Three specific experiences in your life that you would be curious to feed into an artwork? - Some recent experiences could be inspiration, like the one I mentioned with the possum. However I can’t name specific ones right now. 
Identify aspects of your past work that people have challenged that you want to confront this semester - I want to better communicate my concepts to the viewer while also balancing my interest in strategically hiding things from them. Another balance I want to strike is between allowing the viewer to make their own meaning out of the piece and holding true to what I intended it to mean. 
What general conversations about peers work have you felt lacking and want to pursue? - I am definitely interested in the conversation of materials and the process by which the work was made. 
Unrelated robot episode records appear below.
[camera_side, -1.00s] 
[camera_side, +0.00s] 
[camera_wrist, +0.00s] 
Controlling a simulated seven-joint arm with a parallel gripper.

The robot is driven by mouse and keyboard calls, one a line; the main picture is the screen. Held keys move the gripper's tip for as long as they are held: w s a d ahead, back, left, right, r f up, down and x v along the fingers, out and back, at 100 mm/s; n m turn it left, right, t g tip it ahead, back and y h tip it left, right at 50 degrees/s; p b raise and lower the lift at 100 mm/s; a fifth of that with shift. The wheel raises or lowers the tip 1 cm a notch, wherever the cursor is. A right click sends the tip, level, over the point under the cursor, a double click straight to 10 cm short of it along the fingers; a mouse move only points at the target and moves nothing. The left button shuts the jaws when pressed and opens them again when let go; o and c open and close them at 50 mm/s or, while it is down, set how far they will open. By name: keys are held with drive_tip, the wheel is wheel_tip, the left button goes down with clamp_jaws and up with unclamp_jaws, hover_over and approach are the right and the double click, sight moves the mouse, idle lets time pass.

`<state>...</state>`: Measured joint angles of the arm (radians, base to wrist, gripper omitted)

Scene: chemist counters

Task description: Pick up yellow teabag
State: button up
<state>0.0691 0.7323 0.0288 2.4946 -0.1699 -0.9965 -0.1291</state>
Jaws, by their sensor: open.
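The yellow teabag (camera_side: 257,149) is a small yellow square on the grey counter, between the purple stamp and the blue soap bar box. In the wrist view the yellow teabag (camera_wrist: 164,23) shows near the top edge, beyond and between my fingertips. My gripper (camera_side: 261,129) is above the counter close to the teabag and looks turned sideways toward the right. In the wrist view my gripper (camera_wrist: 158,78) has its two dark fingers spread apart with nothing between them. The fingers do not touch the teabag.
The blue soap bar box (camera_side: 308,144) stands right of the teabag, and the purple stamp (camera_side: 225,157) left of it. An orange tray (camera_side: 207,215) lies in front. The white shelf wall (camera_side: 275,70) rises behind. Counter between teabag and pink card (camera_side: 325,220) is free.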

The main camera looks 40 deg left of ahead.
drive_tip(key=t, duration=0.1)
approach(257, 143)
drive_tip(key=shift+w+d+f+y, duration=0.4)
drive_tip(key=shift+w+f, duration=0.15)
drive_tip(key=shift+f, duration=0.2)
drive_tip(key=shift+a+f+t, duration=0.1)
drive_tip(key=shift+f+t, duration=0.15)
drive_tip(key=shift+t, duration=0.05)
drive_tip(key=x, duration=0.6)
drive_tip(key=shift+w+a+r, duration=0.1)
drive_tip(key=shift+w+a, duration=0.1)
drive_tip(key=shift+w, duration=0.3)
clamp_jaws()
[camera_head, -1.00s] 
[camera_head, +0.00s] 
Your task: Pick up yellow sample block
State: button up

Do future technological developments excite or scare you? Or both? How? - Both, I think countless and unimaginable good and bad can come technological developments. 
Name several artists that you have come across in the past year that you want to learn more about? - Teiji Furuhashi, Yayoi Kusama, Steve Reinke, Shana Lutker
What kinds of learning environments are/have been most exciting for you? - Lots of freedom but with an idea to push off from with project assignments. Honest feedback. Emphasis on concept development but learning new technical skills too. 
List five questions that you want to fuel your work? - I have a hard time answering this because I’m not sure of what kind of work I want to make. I’m stumped here. (to be answered at a later date)
If you were to conceive of one art assignment/prompt for yourself what would that be? - A full room installation that communicates through what the audience can’t see.